BEGIN
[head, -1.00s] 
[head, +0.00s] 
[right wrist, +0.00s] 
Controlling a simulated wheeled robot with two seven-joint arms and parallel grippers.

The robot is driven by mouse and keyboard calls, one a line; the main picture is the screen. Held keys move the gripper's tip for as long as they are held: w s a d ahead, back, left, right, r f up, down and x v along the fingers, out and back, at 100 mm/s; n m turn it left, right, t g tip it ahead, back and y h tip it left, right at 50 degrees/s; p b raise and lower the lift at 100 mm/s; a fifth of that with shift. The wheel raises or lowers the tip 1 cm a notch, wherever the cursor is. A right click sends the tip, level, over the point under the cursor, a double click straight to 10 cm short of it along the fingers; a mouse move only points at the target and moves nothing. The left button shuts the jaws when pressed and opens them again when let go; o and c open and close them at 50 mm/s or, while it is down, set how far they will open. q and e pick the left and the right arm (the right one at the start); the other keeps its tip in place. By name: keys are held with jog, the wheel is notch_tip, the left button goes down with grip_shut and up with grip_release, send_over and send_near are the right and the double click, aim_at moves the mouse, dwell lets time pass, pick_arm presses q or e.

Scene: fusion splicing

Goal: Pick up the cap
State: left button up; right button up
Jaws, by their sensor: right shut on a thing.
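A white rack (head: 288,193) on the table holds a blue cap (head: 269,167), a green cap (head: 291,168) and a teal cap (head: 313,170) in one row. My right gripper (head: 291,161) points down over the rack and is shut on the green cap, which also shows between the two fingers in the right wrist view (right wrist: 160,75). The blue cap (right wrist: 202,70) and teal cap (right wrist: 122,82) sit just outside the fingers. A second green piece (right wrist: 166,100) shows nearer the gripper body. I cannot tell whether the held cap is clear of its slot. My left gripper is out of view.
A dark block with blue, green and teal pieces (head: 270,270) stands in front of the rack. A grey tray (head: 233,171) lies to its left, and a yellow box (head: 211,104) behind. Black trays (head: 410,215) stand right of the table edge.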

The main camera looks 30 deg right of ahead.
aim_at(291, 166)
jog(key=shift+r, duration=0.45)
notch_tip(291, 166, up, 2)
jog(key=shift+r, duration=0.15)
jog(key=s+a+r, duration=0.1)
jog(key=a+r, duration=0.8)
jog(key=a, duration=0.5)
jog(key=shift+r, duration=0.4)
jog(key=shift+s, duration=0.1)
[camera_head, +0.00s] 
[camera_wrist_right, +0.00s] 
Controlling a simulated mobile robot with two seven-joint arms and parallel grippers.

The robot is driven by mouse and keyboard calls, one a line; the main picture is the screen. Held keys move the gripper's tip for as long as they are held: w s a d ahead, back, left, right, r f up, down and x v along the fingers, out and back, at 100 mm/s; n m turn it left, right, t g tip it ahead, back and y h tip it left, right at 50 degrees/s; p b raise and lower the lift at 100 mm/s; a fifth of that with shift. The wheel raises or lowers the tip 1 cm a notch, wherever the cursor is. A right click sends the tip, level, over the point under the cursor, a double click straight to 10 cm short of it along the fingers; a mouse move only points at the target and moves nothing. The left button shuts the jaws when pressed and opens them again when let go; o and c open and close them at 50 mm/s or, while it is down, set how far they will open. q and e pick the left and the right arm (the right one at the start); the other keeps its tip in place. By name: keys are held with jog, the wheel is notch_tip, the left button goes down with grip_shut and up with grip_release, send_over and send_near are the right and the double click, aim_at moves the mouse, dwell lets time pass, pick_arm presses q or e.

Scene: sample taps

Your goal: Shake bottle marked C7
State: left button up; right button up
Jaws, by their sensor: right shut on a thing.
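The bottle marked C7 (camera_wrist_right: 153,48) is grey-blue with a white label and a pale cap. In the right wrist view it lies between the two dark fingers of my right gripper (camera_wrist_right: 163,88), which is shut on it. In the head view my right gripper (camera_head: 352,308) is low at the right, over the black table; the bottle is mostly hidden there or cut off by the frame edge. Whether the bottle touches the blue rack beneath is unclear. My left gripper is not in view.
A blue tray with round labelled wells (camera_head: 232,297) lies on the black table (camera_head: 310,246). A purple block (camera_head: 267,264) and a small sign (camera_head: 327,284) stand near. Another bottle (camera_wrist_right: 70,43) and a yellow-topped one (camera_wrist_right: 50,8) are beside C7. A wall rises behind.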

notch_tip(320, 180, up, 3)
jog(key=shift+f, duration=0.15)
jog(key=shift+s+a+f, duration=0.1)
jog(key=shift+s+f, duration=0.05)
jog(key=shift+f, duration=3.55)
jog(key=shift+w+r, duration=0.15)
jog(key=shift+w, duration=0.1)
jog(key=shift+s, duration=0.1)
END
Locate the lines above that contain "parallel" and copy them.

Controlling a simulated wheeled robot with two seven-joint arms and parallel grippers.
Controlling a simulated mobile robot with two seven-joint arms and parallel grippers.

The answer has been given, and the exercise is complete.